The idea that Boldy doesn't score enough goals also doesn't hold up. If Boldy hits the 30-goal mark this season, he'll join another exclusive club. He'll become one of just 20 players since the 2004-05 lockout to score 30 goals multiple times before their age-23 season. Players who did it twice include Phil Kessel, Brayden Point, Jonathan Toews, Anze Kopitar, Eric Staal, and Kyle Connor.
And look at some of the great players that didn't make this list! It's pretty impressive if Boldy can accomplish something Nathan MacKinnon, Matthew Tkachuk, Mikko Rantanen, Tyler Seguin, and John Tavares had ample opportunity to but couldn't crack.
For someone that talented who racks up such strong scoring numbers, you'd forgive them somewhat for not driving play or being solid defensively. The thing is, though, that doesn't describe Boldy at all. Line up Boldy against anyone on the Wild you'd like; he's probably a stronger all-around player. Do we want to start with Kirill Kaprizov? Great, let's start with Kaprizov.
Kaprizov has the offensive advantage, of course. The gap between being in the 95th percentile and the 90th on offense is significant. But so is the gap between being in the 42nd percentile and the 79th on defense. In terms of two-way play, you've got to give the edge to Boldy.
Even Joel Eriksson Ek, the platonic ideal of a two-way hockey player, can't quite reach Boldy's lofty standard this season.
Eriksson Ek's defense is affected by taking it on the chin on the penalty kill, which may or may not be his fault. Still, Boldy has the decided offensive advantage. Look at their even-strength defensive numbers, and they're virtually identical. It's hard not to give the edge to Boldy here.
Perhaps the Wild fans and media are impatient and want Boldy to have a bona fide breakout season. Boldy scored 0.83 points per season as a rookie, then 0.78 last year, leading to the 0.84 clip he has now. If that's the case, we must remember we're talking about a player who's still only 22 years old.
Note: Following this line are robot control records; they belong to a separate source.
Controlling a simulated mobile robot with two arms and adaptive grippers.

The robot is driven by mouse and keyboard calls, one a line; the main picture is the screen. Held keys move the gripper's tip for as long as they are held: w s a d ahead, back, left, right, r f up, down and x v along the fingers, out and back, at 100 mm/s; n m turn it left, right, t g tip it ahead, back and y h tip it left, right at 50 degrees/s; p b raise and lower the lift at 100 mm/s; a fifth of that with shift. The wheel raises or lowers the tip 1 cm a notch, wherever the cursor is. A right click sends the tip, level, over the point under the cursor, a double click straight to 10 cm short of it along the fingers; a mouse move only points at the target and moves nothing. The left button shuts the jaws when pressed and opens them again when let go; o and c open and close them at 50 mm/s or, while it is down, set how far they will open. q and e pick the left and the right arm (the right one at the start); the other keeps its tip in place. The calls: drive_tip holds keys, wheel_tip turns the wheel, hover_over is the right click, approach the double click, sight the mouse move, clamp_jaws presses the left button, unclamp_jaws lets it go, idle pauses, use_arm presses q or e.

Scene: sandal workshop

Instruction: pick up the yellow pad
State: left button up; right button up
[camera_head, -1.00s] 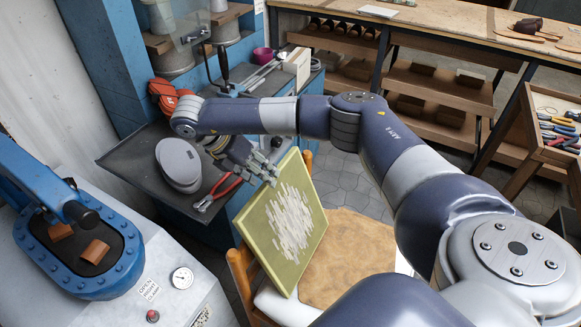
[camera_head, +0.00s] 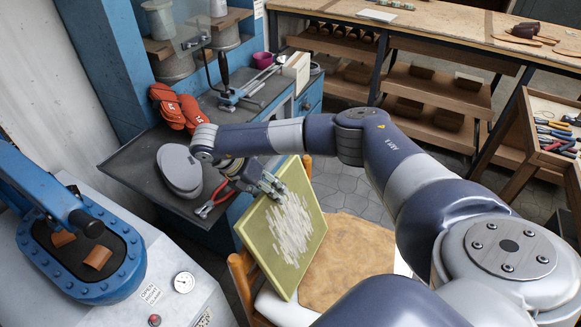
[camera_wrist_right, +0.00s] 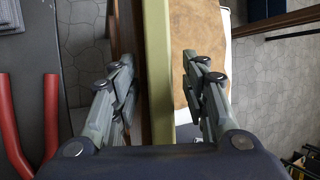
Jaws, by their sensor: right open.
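The yellow pad (camera_head: 309,249) is a square board with pale streaks on its face. It stands tilted on the chair in the head view. In the right wrist view the pad (camera_wrist_right: 158,75) shows edge-on as a yellow-green strip between my fingers. My right gripper (camera_head: 272,186) is at the pad's upper edge, by its top left part. In the wrist view the right gripper (camera_wrist_right: 157,72) is open, one finger on each side of the pad, with gaps between. My left gripper is not in view.
The chair (camera_head: 350,255) has a brown seat. Left of the pad, a dark bench (camera_head: 140,165) holds grey soles (camera_head: 180,168), red-handled pliers (camera_head: 215,197) and orange gloves (camera_head: 180,108). A blue press (camera_head: 75,265) stands at the left. Tiled floor lies right of the chair.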

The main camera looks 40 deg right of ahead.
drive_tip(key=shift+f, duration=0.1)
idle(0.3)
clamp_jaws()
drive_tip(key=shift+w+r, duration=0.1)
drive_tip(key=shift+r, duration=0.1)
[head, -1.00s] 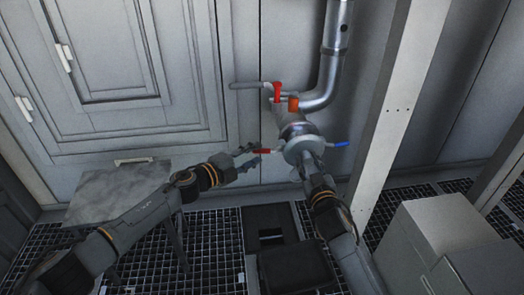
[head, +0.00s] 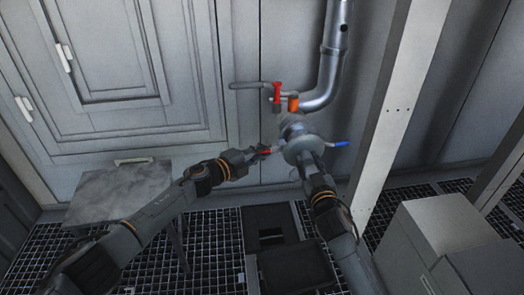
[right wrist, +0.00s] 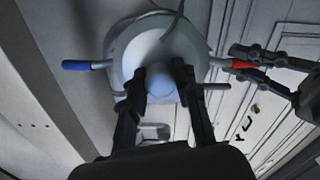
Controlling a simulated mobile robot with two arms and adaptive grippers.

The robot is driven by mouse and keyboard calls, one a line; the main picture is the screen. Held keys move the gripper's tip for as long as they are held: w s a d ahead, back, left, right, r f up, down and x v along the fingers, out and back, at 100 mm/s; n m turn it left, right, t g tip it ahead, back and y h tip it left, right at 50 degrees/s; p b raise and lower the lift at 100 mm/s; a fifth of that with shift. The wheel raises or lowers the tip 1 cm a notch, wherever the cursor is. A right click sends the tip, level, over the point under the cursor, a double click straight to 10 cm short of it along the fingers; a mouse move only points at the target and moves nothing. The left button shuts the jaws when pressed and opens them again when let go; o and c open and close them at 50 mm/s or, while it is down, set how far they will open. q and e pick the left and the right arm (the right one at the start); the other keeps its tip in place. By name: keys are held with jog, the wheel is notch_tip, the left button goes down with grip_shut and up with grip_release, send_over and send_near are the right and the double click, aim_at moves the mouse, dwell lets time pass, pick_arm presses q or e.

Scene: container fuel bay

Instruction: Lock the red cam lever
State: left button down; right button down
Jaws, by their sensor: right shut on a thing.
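The red cam lever (head: 266,151) sticks out to the left of the grey round coupling (head: 297,128) on the pipe. It also shows in the right wrist view (right wrist: 240,64). My left gripper (head: 262,152) is at the red lever, its fingers apart on either side of it; the right wrist view shows this too (right wrist: 248,65). Whether they touch it I cannot tell. My right gripper (right wrist: 162,84) is shut on the grey knob-like part (right wrist: 160,85) at the front of the coupling. A blue cam lever (head: 341,144) sticks out on the right side.
A metal pipe (head: 333,50) with a red valve handle (head: 277,92) and an orange part (head: 293,103) rises behind the coupling. A pale post (head: 396,110) stands to the right. A grey table (head: 115,190) stands at left. Grey boxes (head: 440,235) stand at lower right.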

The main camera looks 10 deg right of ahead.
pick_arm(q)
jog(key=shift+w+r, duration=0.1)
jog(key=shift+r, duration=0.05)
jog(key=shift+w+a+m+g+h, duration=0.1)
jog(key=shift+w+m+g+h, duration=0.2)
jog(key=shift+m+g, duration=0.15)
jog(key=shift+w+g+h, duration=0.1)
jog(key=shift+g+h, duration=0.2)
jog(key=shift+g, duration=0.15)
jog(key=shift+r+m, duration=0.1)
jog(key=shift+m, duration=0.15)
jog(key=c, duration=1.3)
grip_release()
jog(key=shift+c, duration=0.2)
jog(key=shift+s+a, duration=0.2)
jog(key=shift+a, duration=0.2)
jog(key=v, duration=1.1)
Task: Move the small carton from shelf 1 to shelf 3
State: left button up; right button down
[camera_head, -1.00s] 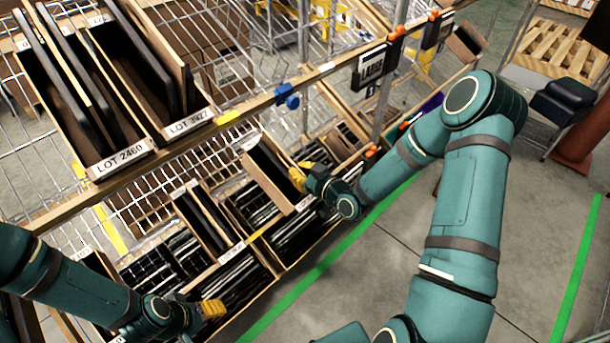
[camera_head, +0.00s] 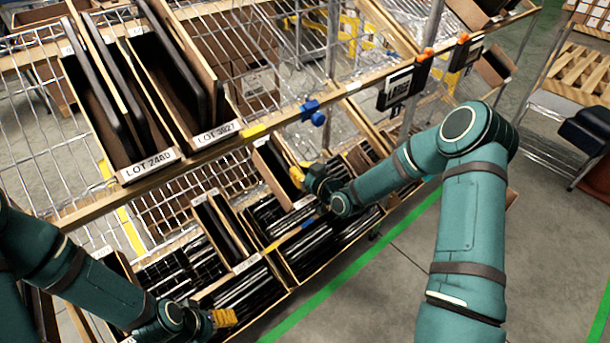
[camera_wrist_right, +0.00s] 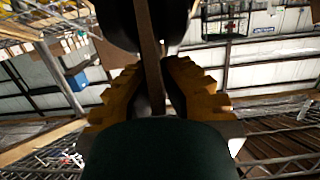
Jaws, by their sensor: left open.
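A small narrow carton (camera_head: 272,170) with dark contents and a pale label at its lower end is tilted in front of the rack, below the upper shelf beam. My right gripper (camera_head: 299,173) is at its right side. In the right wrist view its two yellow fingers (camera_wrist_right: 153,90) are closed on a thin brown upright wall, with dark shapes behind it. I cannot tell whether the carton touches the shelf below. My left gripper (camera_head: 224,317) is open and empty at the lower left, near the lower row of cartons. The shelf numbers are not readable.
Tall cartons labelled LOT 2460 (camera_head: 100,105) and LOT 3927 (camera_head: 178,75) stand on the upper shelf. Its wooden front beam (camera_head: 270,122) carries a blue clamp (camera_head: 314,112). Lower cartons (camera_head: 222,235) stand close together.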

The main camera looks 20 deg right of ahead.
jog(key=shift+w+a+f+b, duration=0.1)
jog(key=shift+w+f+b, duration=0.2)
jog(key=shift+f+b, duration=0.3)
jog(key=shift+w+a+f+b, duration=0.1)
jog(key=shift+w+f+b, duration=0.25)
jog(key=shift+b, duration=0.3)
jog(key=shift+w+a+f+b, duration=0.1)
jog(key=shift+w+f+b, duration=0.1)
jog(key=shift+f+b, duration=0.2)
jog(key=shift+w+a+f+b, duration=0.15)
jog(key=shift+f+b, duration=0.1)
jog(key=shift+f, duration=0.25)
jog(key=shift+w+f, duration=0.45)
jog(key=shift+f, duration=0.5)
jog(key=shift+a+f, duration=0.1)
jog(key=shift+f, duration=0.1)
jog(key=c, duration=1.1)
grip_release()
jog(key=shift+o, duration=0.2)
When we looked at the possibility of a monster year from Boldy in September, we highlighted 11 comparables to Boldy entering his age-22 season. Only one (David Pastrnak) made the jump to a 90-plus-point season at 22. Sasha Barkov took until 23 to hit that level, while Elias Pettersson and Matthew Tkachuk didn't accomplish it until they turned 24.
We might be measuring Boldy by the same stick we measure Kaprizov, perhaps one of the rare players in the NHL who makes a superstar impact almost nightly. But is that fair right now? Remember, Kaprizov didn't enter the league until he turned 23. Would we have had the same conversations if we saw his growing pains in the NHL instead of drooling over his KHL games from afar? We'll never know, but it is possible.
Then how should we compare Boldy's progression? Why not with a player who plays a Boldy-type game: A dual-threat with massive two-way impact at a similar age? If we do that, we can see a dead-ringer for Boldy in a 23-year-old Mark Stone.
That's the track Boldy is on. Early in his career, Stone wasn't the borderline Hart Trophy candidate he later became. Instead, he was a reliable 60- to 65-point player with absurd defensive value. Then he enters his age-25 season and scores 379 points in his next 388 games, even after injuries took a toll on him, complete with Selke Trophy-quality defense.
It's understandable why someone would watch a 6-foot-3 player with the skill Boldy possesses put up a clunker in Chicago and think How the hell does that happen? But it's incredibly difficult to be as good as Boldy is in the aggregate without being an impactful player regularly. Let's not have an occasional frustration that he isn't yet in his final form distract us from the fact that Boldy is one of the most exciting young players the State of Hockey has ever seen.